Look at how most software projects are laid out and you’ll spot the same quiet assumption baked into the timeline. There’s a block at the front for design. Discovery, research, some sprints of wireframes and mockups. Then a handoff. Then a long stretch labeled “build.” The design block has a clear end to it, and the build picks up right where it stops.
I think that shape is fundamentally flawed.
Design isn’t a phase you finish and walk away from. The hardest design decisions on any real project don’t happen in that neat block at the front. They happen deep in the build, once actual data, edge cases and users show up and start poking holes in your assumptions. If you’ve already spent your design capacity up front, those decisions still get made. They just get made by whoever’s closest to the keyboard, on a deadline, with nobody asking whether it’s still the right call.
The alternative to phased design isn’t shipping slower. It’s shipping the wrong thing on time.
“We can’t design forever”
I’ll get the obvious objection out of the way first, because it’s a fair one. At some point you have to build. You can’t discover and iterate and polish forever. That’s its own way to sink a project down the drain, and we’ve all watched it happen. So if you’re reading this as “the designer wants unlimited runway,” I promise, I’m not saying that.
This is about the shape of the work, not the amount of it. A thin, steady line of design attention running through the whole build beats a fat block of design up front, followed by silence. That’s true even when that big ol’ block adds up to more hours. The goal isn’t to design more. It’s to stop designing everything before you know anything, and then going dark right when the real questions land.

The build is where the real questions live
Design done up front runs on assumptions. It has to. There’s no working software yet to push back on your designers instincts.You make your best guesses about the flows, the states, and the data, and you mock them up cleanly. Those guesses are useful. They’re still guesses.
Then the build starts and reality (a developer) shows up. The empty state nobody pictured, because in the mockups there was always data. The API that hands back a shape the design never planned for. The flow that reads fine on a whiteboard feels miserable by step four once you’re actually clicking through it. The “edge case” that turns out to be a third of real usage.
None of those are build problems. Every one of them is a design decision in a build costume. And they only become visible once the code meets the real world, which is well after the design phase has officially wrapped.
When design capacity runs out, the decisions don’t
These decisions don’t wait around for the designer to have capacity. They get made either way.
A developer hits the empty state you never specced at 4pm, needs to stay unblocked, and makes a call. Maybe it’s a good call. Maybe it isn’t. Either way it was a design decision, and it got made quietly, by someone who isn’t the designer, because the plan pretended the design work was already finished.

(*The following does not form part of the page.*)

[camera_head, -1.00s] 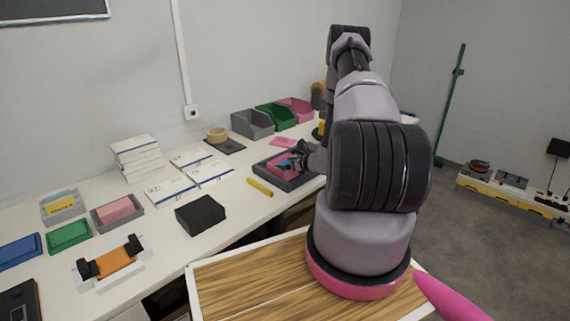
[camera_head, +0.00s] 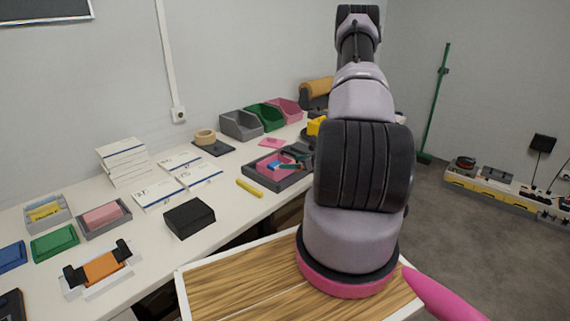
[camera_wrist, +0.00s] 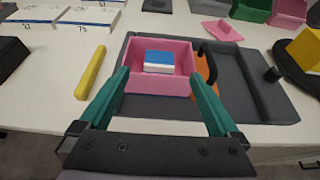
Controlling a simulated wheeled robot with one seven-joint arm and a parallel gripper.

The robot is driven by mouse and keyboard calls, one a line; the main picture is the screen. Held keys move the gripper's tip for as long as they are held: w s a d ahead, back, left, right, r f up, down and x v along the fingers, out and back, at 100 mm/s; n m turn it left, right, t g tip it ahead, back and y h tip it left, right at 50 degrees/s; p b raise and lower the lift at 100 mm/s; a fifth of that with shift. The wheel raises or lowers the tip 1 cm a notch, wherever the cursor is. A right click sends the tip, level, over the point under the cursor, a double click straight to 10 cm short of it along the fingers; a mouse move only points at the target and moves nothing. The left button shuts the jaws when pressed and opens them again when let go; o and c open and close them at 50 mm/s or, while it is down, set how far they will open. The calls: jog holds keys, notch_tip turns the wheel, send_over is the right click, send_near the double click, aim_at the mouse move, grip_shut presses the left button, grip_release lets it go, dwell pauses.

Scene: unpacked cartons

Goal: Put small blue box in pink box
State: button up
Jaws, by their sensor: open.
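The small blue box (camera_wrist: 158,60), blue on top with a white lower part, lies inside the pink box (camera_wrist: 160,84) in the wrist view. The pink box is open-topped and sits in a dark grey tray (camera_wrist: 128,105). In the head view the blue box (camera_head: 274,166) shows small inside the pink box. My gripper (camera_wrist: 163,88) is open, its green fingers spread to either side of the pink box's near part. It holds nothing. Whether the fingers touch the pink box cannot be told.
An orange and black item (camera_wrist: 207,66) stands beside the pink box in the tray. A yellow stick (camera_wrist: 91,72) lies left of the tray. A pink lid-like piece (camera_wrist: 222,29) lies behind. Grey, green and pink bins (camera_head: 240,124) stand at the back. White table is clear near the stick.

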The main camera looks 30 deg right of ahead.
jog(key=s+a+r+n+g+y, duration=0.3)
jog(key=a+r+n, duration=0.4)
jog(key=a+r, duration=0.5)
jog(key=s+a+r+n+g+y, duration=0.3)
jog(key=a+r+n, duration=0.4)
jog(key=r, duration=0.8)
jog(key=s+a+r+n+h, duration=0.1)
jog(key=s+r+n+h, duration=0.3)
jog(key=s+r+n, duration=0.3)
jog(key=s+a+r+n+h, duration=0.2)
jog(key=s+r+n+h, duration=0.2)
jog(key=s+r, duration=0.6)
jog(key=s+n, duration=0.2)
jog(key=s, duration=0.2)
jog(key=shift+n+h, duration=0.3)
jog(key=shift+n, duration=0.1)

That is by no means a slight on the devs. Developers make sensible calls with the information in front of them. It’s a shot at a plan that pulled design out of the room and then acted surprised when design decisions kept happening anyway. Ending the phase didn’t end the work. It just removed the designer from doing it.
“Confidently wrong” costs more than “visibly unfinished”
The tempting thing about phased design is that it looks healthy. Design’s done, the build is humming, the burn-up chart is green. Everybody can see progress.
But under the hood, a phase-based project is piling up small wrong turns that nobody’s checking, because the person who’d catch them has already rolled onto the next assignment. It looks on track right up until the demo where the client says “oh, that’s not what I meant.” Or worse, until launch.
A continuous design thread trades that clean-looking progress for something better. It catches the drift while it’s still able to be fixed. Visibly unfinished is uncomfortable, I get that. Confidently wrong is a rewrite. I’ll take uncomfortable every time.
What to do instead
Budget design as a rate, not a lump. Instead of “four weeks of design, then build,” protect a steady slice of design capacity across the whole engagement. Smaller than the front-loaded block, sure. But never zero. Zero is the failure mode.
Put design inside the build loop. Designers in standups. Designers reviewing PRs for anything a user will touch. Designers in the room the second an edge case forces a call, there by default instead of getting summoned back as an escalation after the wrong thing already shipped.
Keep asking “who decides this?” The clearest sign that design has quietly ended is that interface decisions start getting made without anyone flagging them as decisions. Name a design owner for the whole build, not just for discovery. When a call gets made, someone should be able to say who made it and why.
Frame it to the client as risk reduction, not scope creep. This is the conversation that actually protects the capacity. Continuous design isn’t extra polish or gold-plating. It’s how you keep from building the wrong thing efficiently. That’s not a cost the client is eating. It’s insurance they’re buying. Put it that way and it’s a budget conversation most clients are happy to have.

The line worth holding
A phased plan looks great on a Gantt chart. Everything’s boxed and sequenced and the design box has a satisfying checkmark on it. But “looks clean on a chart” and “is actually the right software” are two different things, and when they fight, the chart usually wins. It’s easier to call design done and go chase throughput than to keep a designer in the mix asking annoying questions in week nine.
I get why that’s tempting. It’s also how you end up with a great-looking burndown and a product that missed.